More than €10bn of funds flooded back into Ireland last week after the government's move to guarantee the six Irish-owned banks.
Regulators and the Central Bank are particularly pleased to see funding returning from the US, the biggest money market in the world.
It was mainly US corporate depositors and funds that withdrew their cash from Irish banks in recent weeks. Between €10bn and €15bn of funds left Irish banks in the previous two weeks as international investors and corporate deposit holders lost faith in Irish financial institutions, government sources said. On one day, one unnamed institution lost over €1bn alone.
In the weeks leading up to Tuesday's decision, various options were raised in talks between the banks, government officials, the Central Bank and the Financial Regulator.
At one point, a takeover of Irish Nationwide by Bank of Ireland was mooted, but this gained no traction and Bank of Ireland declined to comment this weekend.

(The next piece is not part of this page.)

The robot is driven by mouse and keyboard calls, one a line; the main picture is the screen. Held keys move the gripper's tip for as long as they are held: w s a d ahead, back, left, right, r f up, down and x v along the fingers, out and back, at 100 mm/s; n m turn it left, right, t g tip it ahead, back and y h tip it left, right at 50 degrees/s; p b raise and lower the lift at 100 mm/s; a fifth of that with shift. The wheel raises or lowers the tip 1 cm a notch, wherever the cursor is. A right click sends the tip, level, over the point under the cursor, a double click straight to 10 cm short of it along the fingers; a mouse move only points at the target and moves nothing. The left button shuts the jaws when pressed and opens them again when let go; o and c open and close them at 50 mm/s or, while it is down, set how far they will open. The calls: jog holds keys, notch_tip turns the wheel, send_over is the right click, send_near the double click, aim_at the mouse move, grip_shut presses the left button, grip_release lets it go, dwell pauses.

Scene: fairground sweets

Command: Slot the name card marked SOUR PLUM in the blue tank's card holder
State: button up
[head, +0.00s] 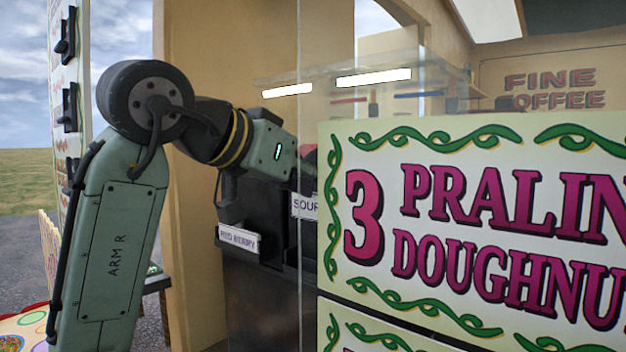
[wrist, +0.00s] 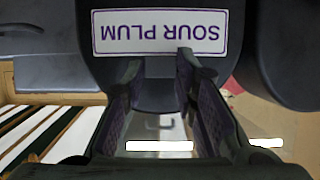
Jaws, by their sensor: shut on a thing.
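The white SOUR PLUM name card (wrist: 160,32), purple-edged, is upside down across the top of the wrist view, in front of a dark rounded surface. My gripper (wrist: 158,62) is shut on it, with the fingertips at the card's edge; the exact contact is unclear. In the head view the left end of the card (head: 304,206) shows "SOUR", close to the dark machine front. The price board hides the rest and most of my gripper. I cannot tell whether the card sits in a holder. No tank shows clearly as blue.
A RED BERRY card (head: 238,240) stands on the dark machine (head: 262,300), left of the SOUR PLUM card. A large PRALINE DOUGHNUT price board (head: 470,215) and a clear pane fill the right front.

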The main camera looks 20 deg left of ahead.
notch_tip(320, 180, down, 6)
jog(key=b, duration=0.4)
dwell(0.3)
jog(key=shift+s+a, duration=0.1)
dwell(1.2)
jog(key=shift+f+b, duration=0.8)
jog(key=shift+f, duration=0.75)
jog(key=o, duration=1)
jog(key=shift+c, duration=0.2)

It has also emerged that the poor fiscal position of the government and the small amount of money available in the Central Bank for any nationalisation scheme was a key factor in last week's decision.
"There was a real question, considering our size, of could we fund these entities if they went into state ownership?'' said one person close to the negotiations.
However, last week's decision could end up denting the credit profile of the government when it comes to borrowing money. On Friday the financial instruments which measure the risk profile of sovereign governments – credit default swaps – rose for Ireland to 70 basis points, more than double their previous level.
This means the markets perceive an increase in the chances of Ireland defaulting on its bonds.
Retaining the confidence of US funds and depositors was one of the key reasons why the guarantee scheme was chosen over the alternative option of nationalising some of the banks.
"Nationalising some banks and guaranteeing others would have created confusion. It would have been neither fish nor fowl,'' said one senior official involved in last week's negotiations.
"We wanted a certain amount of clarity about the message we were sending. We wanted the average fund manager in Boston to understand what we were doing,'' he said.
The immediate trigger for last week's financial crisis was a market rumour that swept London, New York and Dublin on Monday afternoon that at least one Irish bank, most likely Anglo Irish Bank, was to be nationalised.
This prompted a huge range of institutions to dump their shares. The share price decline made counterparties nervous and, as a result, all Irish banks ran into a major liquidity problem, officials claimed last week.
The six institutions are now battling furiously to keep a lid on the level of government charge for the guarantee scheme. The big two banks, Bank of Ireland and AIB, are strongly opposed to paying the kind of charge that is likely to be levied on Irish Nationwide and Anglo Irish Bank, who are perceived to be the weakest of the six institutions, although they both deny this.
Informed political sources said the charges would be levied on a risk basis and differ from bank to bank.
The sources say AIB and Bank of Ireland had been originally opposed to the concept of a bank guarantee scheme, but their stance changed by last Monday when serious funding issues emerged.
The sources also said that after advice from attorney general Paul Gallagher, the government was "sanguine" about reports about potential EU competition issues.
"I don't think there's any concern," said one source.